What is a Transaction?

In modern systems, with data and processing distributed across numerous physical nodes, transactions are one of the ways of co-ordinating data and processing into a single 'unit of work' that either succeeds or fails together. This is done to ensure that the data is always in a consistent state across the whole system. The traditional example of this approach is a bank transfer, where you want the money to be taken from account A and placed into account B, or not to be taken from account A and not placed into account B. Transactions are often referred to as having the ACID properties, that is, Atomic, Consistent, Isolated and Durable.

Java EE has standards based interfaces (JTA) for the demarcation and management of transactions, with in an application and across application or system boundaries.

Due to their universal availability in application servers, transactions get used for different purposes in different applications, in some cases, end-to-end, guaranteed, data consistency is the goal, wheras in other systems the objective is guaranteed delivery and processing. In these situations, it is only a subset of the ACID properties that are required by the applicaiton, but the ease of configuring a fully ACID transcation means that it is easier to obtain them all.

Transactions in SOA

Using a Service Oriented Architecture introduces a number of challenges when dealing with operations that need to occur in a transactional manner. SOA Best practices encourage the use of asyncronous services, which do not mix well with the tight coupling used in transactional systems. In addition, while there are a number of protocol-level technologies available for transactional behaviour, there are no standards or technologies for end-to-end transactions in an SOA system. In addition, existing technologies for describing the interfaces between components in an SOA system do not have nice ways of describing the transactional behaviour of operations.

There are a number of techniques used to obtain transaction-like behaviour in service oriented systems, but before chosing an approach, or combination of approaches, it is important to understand exactly what the desired behaviour is, and which of the ACID properties are required in the particular application use-case.

Protocol level approaches

Using a transaction technology provided by the transport protocol, such as WS-Coordination, and other associated web services standards, can go some way to providing the desired behaviour, but there are limited integrations between these standards and SOA products such as ESBs. WS-Coordination is a technology that allows a number of web-services to come to an agreed decision regarding the outcome of an operation, and provides the building block for a number of transaction related web services standards, such as WS-Atomic Transaction and WS-BusinessActivity. Support for these standards in ESBs and other SOA technologies is currently very weak, but as SOA appraoches gain market share, we may see the support for these standards becoming more common, until then, these technologies do not provide a good method of implementing transactional behaviour.

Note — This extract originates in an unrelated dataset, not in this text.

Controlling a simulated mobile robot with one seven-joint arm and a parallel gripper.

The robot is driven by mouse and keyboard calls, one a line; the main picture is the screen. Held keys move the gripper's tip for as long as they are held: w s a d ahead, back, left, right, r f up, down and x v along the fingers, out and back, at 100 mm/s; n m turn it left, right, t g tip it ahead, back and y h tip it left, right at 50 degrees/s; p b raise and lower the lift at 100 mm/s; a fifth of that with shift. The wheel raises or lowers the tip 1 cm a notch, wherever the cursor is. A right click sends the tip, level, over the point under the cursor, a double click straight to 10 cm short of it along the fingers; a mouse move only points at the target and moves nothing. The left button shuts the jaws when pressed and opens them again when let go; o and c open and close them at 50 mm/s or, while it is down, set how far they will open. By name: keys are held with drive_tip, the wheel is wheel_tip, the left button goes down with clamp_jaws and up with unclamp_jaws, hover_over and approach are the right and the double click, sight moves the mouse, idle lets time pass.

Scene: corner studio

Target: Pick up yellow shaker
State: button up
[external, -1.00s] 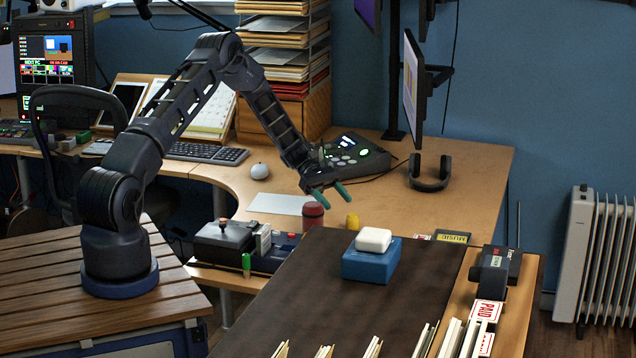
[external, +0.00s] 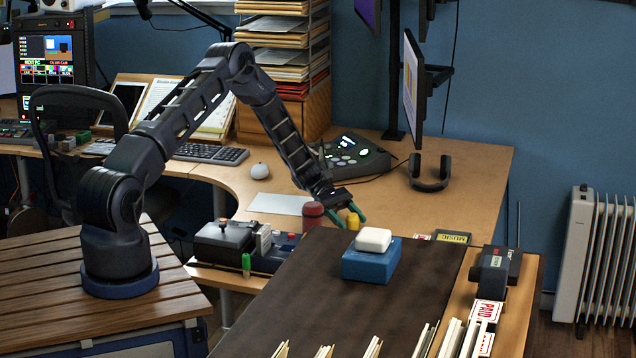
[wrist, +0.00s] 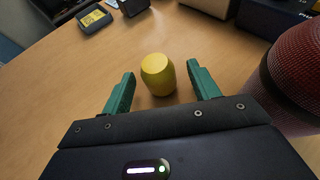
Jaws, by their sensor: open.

For situations where only guaranteed message delivery/processing is required, then depending on the characterstics of the processing pipeline, using a reliable/transacted delivery protocol (such as JMS) can be enough. When doing this, you are relying on the transactional behaviour of the protocol though, and must ensure that it is configured for the correct behaviour.

Compensating Operations

The most common approach used to provide 'transaction like' behaviour to service oriented systems, is the use of compensating operations. In this approach, each operation that modifies state has a corresponding operation to undo that modification. The orchestration level on top of the services then needs to check that all operations succeeded. If an operation failed, the orchestration level should call the copensation operations on each service that did not fail.

This approach relies on the developers of the services and orchestration layers to specifically code for transactional behaviour, and can therefore be seen as a step backwards from the declaritive transaction demarcation that enterprse developers are used to. However this appr oach ensures that the behaviour is as expected, and in my view, having developers think explicitly about required transaction behaviour is no bad thing.

Conclusion

While there are a number of standards for transactions at the protocol level, no overarching standard has emerged at the SOA level. For this reason, the compensating operation approach is the most common approach seen in the current generation of service oriented systems, and while it is a more manual approach than declaritive transaction demarcation, having developers think about the desired transactional behaviour is not necessarily a bad thing.